Power Hour Review: Among the Sleep

When I sat down to play Among the Sleep for my Power Hour review, I intended to just play through the first hour and write the blog post. Five hours later, it was midnight, and I had an early morning, so I had to stop. I had been excited about the game since I first read about it, but Among the Sleep turned out to be so much more terrifying and engaging than I was expecting. I went to sleep that night expecting to have nightmares about the game; instead, I dreamed about how excited I was that I would get to continue playing it the next day. (Although, I wouldn’t get to play it for too long because I was almost finished with the story.) Even though I did complete the game, I will attempt here to describe only the first hour without too many spoilers, but I feel I have to mention this game should come with a big trigger warning. If you don’t like games with heavy subject matter, maybe you should pass. It’s been almost a week since I finished this game, and I’m still very disturbed.

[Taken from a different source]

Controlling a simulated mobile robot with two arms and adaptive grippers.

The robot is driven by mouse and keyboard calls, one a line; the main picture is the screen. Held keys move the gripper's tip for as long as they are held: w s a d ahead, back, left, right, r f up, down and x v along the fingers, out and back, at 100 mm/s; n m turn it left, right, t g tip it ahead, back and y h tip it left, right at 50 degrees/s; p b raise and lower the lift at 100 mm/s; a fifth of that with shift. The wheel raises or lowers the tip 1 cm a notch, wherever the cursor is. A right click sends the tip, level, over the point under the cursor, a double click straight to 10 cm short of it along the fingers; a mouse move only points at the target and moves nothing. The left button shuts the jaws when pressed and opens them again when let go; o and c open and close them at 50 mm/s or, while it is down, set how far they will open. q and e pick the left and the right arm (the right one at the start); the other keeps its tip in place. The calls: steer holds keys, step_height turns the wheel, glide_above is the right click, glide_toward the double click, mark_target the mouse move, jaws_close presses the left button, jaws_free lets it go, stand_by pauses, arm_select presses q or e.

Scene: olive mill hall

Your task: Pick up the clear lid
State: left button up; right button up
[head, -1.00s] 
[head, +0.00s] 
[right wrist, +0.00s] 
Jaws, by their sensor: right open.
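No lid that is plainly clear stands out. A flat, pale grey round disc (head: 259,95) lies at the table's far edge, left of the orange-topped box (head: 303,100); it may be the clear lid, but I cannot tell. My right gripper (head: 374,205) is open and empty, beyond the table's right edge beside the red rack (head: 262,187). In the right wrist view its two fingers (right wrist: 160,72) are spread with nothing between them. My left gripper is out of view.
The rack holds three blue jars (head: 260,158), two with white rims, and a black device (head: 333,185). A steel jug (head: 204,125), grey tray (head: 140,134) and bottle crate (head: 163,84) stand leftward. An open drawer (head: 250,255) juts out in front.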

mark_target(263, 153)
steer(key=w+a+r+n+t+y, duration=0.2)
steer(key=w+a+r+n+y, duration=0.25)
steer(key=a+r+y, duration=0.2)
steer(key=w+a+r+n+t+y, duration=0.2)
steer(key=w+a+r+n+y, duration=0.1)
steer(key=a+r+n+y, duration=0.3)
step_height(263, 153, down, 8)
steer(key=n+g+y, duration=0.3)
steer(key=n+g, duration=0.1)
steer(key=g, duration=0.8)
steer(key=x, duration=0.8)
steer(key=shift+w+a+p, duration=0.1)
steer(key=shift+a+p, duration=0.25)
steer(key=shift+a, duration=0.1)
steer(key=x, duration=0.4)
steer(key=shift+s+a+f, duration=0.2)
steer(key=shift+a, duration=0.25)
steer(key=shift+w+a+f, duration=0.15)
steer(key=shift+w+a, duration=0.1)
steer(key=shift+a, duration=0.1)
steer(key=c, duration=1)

In Among the Sleep, you play as a two-year-old. You begin the game, on your birthday, in a sunny room with your mother. For your birthday, you are given a teddy bear, and the teddy bear talks. The teddy bear is creepy. He’s supposed to help you through the game, and when you get scared, you hug the teddy bear, which causes your flashlight to come on. I thought that was cute (sort of). You are two, and your teddy bear comforts you. Except the teddy bear is creepy. He seems helpful, but I sort of felt a weird, evil vibe coming off him. Then, you go to your room and play with the teddy bear, who explains the mechanics of the game to you. Later, you wake up in the middle of the night and things go downhill from there.

I initially had some problems with the controls on this game. It’s available on Steam for Mac or PC. Because my PC was upstairs and I was feeling lazy, I started playing on my Mac, but I could never get the controls to work correctly on my Mac. And, beyond the controls, the game glitched out completely in the first scene. So, I switched to PC and everything was mostly fine. I like to play with a controller rather than a keyboard, and on the PC the Xbox controller worked. It didn’t work well, but it worked. I noticed a strong lag when using the controller vs the mouse, but I got used to it pretty quickly.

The gameplay was fun, but the puzzles weren’t too difficult. There is no combat in this game, which makes sense because a two-year-old is unlikely to win in combat. And, in many situations, you have to think like a two-year-old. Or, at least, think about what limitations a two-year-old might bring to the particular challenge, and solve the puzzles with those challenges in mind. That stumped me a little at first, but once I got past that, none of the puzzles were very challenging. Instead, Among the Sleep is about narrative and psychological terror. The game doesn’t have a whole lot of actual narrative, but what little there is drove me to complete the game. I had to know what was happening.

If you like horror games (and can deal with disturbingly heavy content), I highly, highly recommend Among the Sleep. I was skeptical, at first, that playing as a two-year-old would have any affect, but it did. My only complaint (beyond the content, which I might write about after the game has been out a while) is, as the game progresses, some of the puzzles, while not challenging for me, would be way out of the range of what a two-year-old would be capable of. I realize that staying at the level of a two-year-old would make a boring game, but I felt, at times, I was unable to suspend disbelief to that extent, and it pulled me out of the story a bit. But, overall, I was terrified, and that’s what I love about horror games.